Yemen’s Houthi rebel group reportedly attacked and partially damaged a Saudi oil tanker in the Red Sea on 3 April.
The missile launched from the Houthi-controlled Yemeni Red Sea port of Hodeidah hit the tanker at 1.30pm, putting a hole in the side of the vessel, according to the official Saudi Press Agency (SPA).
The SPA quoted an official of the Saudi-led military coalition waging a three-year war in Yemen, who said the coalition’s naval forces thwarted the attempt by the Iran-backed Houthi to destroy the tanker in waters west of Hodeidah port.
Saudi Energy Minister Khalid Al-Falih sought to calm apprehension about oil supplies from the kingdom after the strike, tweeting: "The Houthi terrorist attack on the Saudi oil tanker is only a desperate attempt to influence the security of international navigation.
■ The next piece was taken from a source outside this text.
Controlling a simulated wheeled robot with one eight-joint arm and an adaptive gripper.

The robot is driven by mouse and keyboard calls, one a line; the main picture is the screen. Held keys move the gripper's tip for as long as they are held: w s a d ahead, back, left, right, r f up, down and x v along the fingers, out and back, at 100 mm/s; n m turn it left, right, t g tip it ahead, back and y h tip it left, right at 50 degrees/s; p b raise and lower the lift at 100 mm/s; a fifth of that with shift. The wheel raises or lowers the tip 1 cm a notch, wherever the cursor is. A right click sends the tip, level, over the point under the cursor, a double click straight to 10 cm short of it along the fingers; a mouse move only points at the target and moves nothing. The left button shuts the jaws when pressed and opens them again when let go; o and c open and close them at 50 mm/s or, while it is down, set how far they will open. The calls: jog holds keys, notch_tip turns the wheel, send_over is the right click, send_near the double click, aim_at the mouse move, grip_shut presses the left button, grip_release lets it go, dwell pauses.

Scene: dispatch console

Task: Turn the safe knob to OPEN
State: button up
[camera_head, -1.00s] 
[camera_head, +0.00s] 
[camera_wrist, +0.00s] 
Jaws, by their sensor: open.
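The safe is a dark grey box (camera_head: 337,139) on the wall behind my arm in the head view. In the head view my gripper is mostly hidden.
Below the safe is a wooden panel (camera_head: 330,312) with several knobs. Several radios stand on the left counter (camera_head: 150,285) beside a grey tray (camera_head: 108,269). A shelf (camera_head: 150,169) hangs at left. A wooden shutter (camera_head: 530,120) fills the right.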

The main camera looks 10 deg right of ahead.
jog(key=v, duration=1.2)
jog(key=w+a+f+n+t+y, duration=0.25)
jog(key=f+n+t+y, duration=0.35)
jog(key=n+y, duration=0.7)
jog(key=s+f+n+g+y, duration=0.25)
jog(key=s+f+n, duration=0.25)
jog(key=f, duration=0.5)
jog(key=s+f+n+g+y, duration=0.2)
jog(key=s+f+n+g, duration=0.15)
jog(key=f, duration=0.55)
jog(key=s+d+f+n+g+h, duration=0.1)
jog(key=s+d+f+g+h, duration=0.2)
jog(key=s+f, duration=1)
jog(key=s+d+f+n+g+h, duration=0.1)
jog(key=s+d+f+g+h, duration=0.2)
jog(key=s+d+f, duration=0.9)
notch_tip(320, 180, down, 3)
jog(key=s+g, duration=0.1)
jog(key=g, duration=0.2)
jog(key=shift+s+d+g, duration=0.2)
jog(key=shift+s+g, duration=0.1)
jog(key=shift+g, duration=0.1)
It has been a failure and will not affect economic activity or [cause] disruption of oil supply."
The vessel was safely escorted northwards by coalition naval forces following the offensive, said coalition spokesman Colonel Turki bin Saleh al-Malki.
“The coalition will continue taking the necessary measures and means to keep the security and stability of the region, and the continuation of the freedom of regional and international navigation in the Red Sea and Bab-Al-Mandab strait, as part of its commitment to make Yemen a safe and secure place,” the official was quoted as saying by the SPA.
Al-Malki has called for Hodeida port to be put under international surveillance and control to prevent Houthi terrorists using it as a base to launch attacks against navigation routes.
The Houthi group has in recent times resorted to missile attacks on Saudi territory and assets.
On 22 March the militias fired a ballistic missile targeting Saudi Aramco’s oil loading facility in the kingdom’s southern province of Najran, close to the border with Yemen.
Three days later Saudi forces intercepted seven missiles fired into the kingdom, three of them toward capital Riyadh.